519 Mr R. G. Casey, Minister to the United States, to Department of External Affairs
Cablegram 462 WASHINGTON, 23 June 1941, 11.52 p.m.
Repeated to Tokyo No. 69. Repeated to London No. 27.
I saw the Soviet Ambassador here  today who greeted me: 'My dear Casey now we are allies.' I just avoided personal embrace.
His respect for me has increased as I told him on 1st May that Germany would attack Russia on 30th June. I apologized for the inaccuracy.
He is very pleased with Churchill's broadcast  but is much concerned that he has had no call to visit the State Department.
He asked me if I thought that the Lend-Lease legislation would be extended to include Russia and generally showed signs of anxiety.
As soon as I discovered that he had no recent advice from Moscow I confined myself to strong advocacy in Russian interests of extending military equipment aid to China.
The State Department say that the Japanese Ambassador at Moscow  told the American Ambassador at Moscow  that he believed that Japan would wait to see how the war progressed and would then pick up any pieces that looked easy.

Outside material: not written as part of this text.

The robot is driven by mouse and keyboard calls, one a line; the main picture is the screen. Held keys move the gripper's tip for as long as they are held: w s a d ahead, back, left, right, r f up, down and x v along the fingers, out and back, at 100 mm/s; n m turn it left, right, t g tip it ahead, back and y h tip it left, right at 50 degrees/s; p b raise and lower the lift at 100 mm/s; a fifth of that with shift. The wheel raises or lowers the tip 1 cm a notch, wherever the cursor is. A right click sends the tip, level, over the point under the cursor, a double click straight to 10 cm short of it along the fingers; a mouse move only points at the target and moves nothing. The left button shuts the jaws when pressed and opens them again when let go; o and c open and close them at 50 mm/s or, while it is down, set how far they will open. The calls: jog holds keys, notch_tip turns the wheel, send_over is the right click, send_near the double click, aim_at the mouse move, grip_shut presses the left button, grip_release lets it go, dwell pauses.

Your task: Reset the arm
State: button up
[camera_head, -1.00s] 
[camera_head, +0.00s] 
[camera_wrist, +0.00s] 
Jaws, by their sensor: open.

Churchill's speech was timely in giving the necessary and acceptable direction to American press and radio comment.
The major reaction is that the necessity for American aid to Britain is undiminished, and her opportunity to give effective aid much increased. This reaction overshadows the small minority isolationist press attitude that Britain no longer endangered and all justification of United States intervention removed. Wide agreement with the idea that attack on Russia is convincing evidence of German programme of world domination.
Informed opinion here does not expect Russia to be capable of maintaining prolonged effective resistance but on the other hand it is believed Russia will be very difficult country to defeat.